Goal of the exercise: Write out the listing in full, matching it word for word.

== Data lines

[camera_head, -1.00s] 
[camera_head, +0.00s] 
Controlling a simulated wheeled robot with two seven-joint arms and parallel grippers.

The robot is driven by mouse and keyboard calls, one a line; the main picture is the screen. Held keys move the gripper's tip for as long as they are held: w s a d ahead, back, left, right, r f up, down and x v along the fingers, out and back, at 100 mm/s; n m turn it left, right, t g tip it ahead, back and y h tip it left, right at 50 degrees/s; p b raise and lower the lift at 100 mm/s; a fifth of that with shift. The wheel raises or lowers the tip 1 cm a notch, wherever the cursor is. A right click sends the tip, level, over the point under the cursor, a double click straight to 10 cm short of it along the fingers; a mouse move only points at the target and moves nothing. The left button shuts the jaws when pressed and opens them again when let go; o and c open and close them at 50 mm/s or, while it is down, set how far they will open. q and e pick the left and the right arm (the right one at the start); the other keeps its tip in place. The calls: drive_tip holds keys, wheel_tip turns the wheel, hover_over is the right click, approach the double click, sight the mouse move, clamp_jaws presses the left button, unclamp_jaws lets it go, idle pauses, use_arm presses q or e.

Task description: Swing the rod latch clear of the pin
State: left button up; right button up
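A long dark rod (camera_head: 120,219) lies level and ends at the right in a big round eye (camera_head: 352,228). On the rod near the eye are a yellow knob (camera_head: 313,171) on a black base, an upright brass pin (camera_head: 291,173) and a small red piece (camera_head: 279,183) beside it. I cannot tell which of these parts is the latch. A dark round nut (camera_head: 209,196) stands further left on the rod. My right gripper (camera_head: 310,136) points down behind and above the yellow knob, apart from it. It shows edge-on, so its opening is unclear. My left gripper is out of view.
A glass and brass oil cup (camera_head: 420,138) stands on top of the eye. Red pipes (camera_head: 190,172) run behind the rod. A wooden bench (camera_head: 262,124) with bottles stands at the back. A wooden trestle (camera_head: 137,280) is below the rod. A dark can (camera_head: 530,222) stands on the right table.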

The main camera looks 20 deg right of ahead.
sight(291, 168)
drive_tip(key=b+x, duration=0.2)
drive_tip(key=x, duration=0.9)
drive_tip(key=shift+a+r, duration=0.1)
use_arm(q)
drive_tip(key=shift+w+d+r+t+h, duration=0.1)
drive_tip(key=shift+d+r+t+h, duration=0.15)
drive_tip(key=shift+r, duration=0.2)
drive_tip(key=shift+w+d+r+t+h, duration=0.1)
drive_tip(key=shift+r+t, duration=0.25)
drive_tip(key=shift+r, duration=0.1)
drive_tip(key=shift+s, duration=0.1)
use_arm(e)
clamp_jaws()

====

Solution to this problem:
[camera_head, -1.00s] 
[camera_head, +0.00s] 
Controlling a simulated wheeled robot with two seven-joint arms and parallel grippers.

The robot is driven by mouse and keyboard calls, one a line; the main picture is the screen. Held keys move the gripper's tip for as long as they are held: w s a d ahead, back, left, right, r f up, down and x v along the fingers, out and back, at 100 mm/s; n m turn it left, right, t g tip it ahead, back and y h tip it left, right at 50 degrees/s; p b raise and lower the lift at 100 mm/s; a fifth of that with shift. The wheel raises or lowers the tip 1 cm a notch, wherever the cursor is. A right click sends the tip, level, over the point under the cursor, a double click straight to 10 cm short of it along the fingers; a mouse move only points at the target and moves nothing. The left button shuts the jaws when pressed and opens them again when let go; o and c open and close them at 50 mm/s or, while it is down, set how far they will open. q and e pick the left and the right arm (the right one at the start); the other keeps its tip in place. The calls: drive_tip holds keys, wheel_tip turns the wheel, hover_over is the right click, approach the double click, sight the mouse move, clamp_jaws presses the left button, unclamp_jaws lets it go, idle pauses, use_arm presses q or e.

Task description: Swing the rod latch clear of the pin
State: left button up; right button up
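A long dark rod (camera_head: 120,219) lies level and ends at the right in a big round eye (camera_head: 352,228). On the rod near the eye are a yellow knob (camera_head: 313,171) on a black base, an upright brass pin (camera_head: 291,173) and a small red piece (camera_head: 279,183) beside it. I cannot tell which of these parts is the latch. A dark round nut (camera_head: 209,196) stands further left on the rod. My right gripper (camera_head: 310,136) points down behind and above the yellow knob, apart from it. It shows edge-on, so its opening is unclear. My left gripper is out of view.
A glass and brass oil cup (camera_head: 420,138) stands on top of the eye. Red pipes (camera_head: 190,172) run behind the rod. A wooden bench (camera_head: 262,124) with bottles stands at the back. A wooden trestle (camera_head: 137,280) is below the rod. A dark can (camera_head: 530,222) stands on the right table.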

The main camera looks 20 deg right of ahead.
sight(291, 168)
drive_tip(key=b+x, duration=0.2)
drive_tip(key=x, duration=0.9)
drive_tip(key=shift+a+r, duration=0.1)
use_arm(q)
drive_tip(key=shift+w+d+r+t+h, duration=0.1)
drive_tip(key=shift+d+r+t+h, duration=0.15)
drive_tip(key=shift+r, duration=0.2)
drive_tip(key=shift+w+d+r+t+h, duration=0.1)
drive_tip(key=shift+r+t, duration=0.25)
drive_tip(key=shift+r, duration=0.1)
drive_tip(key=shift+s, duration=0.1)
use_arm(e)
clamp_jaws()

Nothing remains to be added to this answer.